**EXERCISE OBJECTIVE:** Scan the listing that follows and report how many lines contain "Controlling". Write the number alone.

**Records from a dataset:**
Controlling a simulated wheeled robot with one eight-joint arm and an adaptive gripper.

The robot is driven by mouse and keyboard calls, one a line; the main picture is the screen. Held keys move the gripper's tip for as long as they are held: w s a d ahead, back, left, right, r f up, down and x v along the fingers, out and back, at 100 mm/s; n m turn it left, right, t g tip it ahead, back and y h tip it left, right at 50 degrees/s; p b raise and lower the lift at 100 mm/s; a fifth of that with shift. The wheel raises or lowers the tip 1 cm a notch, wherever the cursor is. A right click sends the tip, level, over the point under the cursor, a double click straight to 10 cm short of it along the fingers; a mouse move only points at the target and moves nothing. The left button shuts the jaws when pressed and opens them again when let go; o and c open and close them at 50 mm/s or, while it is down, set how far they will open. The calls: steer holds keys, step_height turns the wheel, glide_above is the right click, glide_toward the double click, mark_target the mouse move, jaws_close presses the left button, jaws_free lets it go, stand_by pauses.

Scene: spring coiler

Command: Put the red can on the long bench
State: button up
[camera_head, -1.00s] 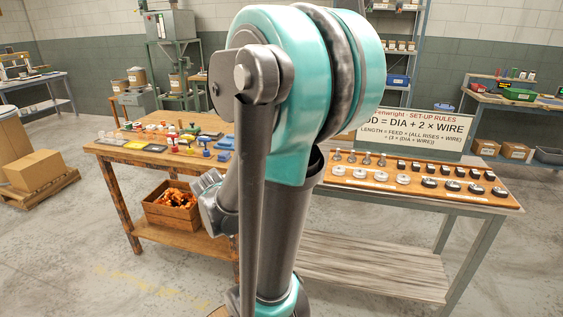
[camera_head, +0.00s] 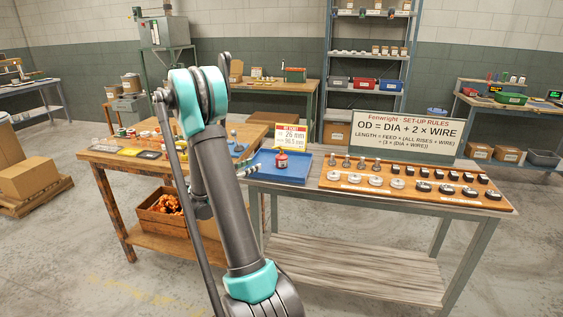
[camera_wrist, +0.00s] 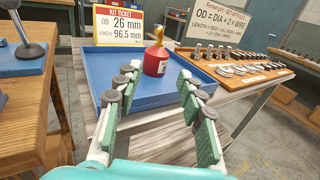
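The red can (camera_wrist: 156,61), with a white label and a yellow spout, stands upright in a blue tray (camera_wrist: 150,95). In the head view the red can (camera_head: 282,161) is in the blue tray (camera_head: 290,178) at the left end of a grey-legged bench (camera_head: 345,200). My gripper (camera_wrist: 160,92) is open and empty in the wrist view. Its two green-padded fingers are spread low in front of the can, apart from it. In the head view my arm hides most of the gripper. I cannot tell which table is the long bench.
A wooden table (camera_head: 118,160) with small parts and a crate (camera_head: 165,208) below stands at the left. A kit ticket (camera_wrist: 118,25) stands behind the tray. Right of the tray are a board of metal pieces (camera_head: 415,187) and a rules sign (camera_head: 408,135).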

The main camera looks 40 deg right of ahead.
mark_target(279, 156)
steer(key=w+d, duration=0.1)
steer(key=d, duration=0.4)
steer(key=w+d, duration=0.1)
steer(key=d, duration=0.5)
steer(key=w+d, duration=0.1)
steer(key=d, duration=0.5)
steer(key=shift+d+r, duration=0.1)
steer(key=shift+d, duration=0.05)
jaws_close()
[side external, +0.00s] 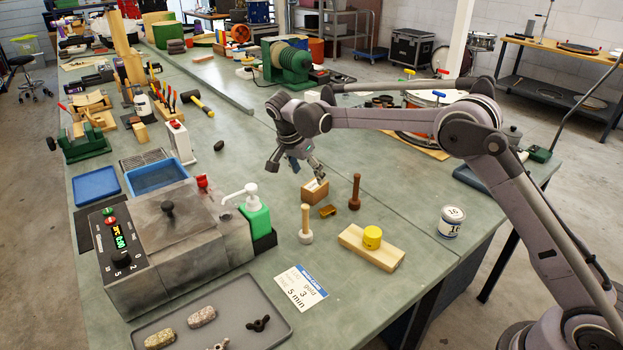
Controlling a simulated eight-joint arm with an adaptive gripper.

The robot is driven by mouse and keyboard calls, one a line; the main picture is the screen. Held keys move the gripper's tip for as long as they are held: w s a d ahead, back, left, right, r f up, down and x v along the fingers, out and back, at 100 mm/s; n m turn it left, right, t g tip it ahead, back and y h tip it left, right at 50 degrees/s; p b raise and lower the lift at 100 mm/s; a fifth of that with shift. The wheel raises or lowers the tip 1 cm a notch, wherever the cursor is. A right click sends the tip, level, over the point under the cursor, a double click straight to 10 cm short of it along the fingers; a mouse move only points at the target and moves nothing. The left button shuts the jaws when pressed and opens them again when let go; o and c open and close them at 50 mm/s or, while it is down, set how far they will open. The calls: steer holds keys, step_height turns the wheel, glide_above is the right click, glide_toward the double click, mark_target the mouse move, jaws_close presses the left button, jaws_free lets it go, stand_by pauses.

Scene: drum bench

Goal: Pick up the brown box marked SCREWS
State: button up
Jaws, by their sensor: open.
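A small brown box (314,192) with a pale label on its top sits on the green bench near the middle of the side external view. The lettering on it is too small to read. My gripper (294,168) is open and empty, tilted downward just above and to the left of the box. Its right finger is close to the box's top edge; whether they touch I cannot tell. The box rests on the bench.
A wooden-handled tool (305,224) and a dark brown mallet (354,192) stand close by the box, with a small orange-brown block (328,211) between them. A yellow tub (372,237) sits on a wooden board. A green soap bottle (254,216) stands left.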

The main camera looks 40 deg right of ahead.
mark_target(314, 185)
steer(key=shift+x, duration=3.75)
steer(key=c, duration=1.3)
* * *
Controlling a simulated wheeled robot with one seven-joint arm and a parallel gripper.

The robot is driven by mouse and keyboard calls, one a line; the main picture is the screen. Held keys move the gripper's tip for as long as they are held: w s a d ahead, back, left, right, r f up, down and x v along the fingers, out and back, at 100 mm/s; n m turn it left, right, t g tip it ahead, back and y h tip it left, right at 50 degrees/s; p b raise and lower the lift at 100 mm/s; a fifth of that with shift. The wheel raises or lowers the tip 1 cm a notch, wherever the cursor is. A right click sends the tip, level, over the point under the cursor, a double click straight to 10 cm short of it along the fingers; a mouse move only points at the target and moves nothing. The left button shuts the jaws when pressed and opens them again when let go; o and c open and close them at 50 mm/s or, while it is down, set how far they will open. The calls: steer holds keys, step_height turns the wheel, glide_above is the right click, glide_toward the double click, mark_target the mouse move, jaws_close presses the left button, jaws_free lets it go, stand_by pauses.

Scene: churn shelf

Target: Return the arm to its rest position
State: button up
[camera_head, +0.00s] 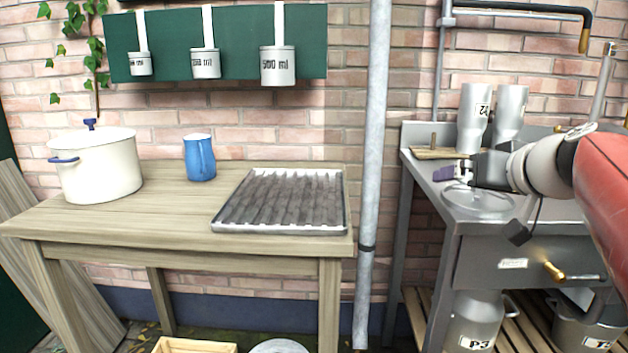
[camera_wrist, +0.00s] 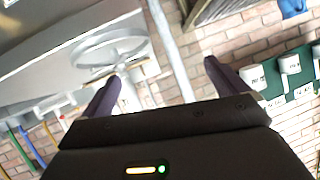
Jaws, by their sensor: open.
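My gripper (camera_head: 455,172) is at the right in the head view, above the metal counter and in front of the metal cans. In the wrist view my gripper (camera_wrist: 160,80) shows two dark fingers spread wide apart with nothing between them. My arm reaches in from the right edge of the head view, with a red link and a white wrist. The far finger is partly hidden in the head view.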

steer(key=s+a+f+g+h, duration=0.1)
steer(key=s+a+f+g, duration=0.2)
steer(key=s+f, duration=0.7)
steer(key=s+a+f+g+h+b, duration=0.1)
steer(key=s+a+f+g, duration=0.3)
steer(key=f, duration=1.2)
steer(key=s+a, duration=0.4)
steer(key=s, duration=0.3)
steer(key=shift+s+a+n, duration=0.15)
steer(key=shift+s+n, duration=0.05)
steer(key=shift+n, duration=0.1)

**ANSWER TO THE EXERCISE:** 3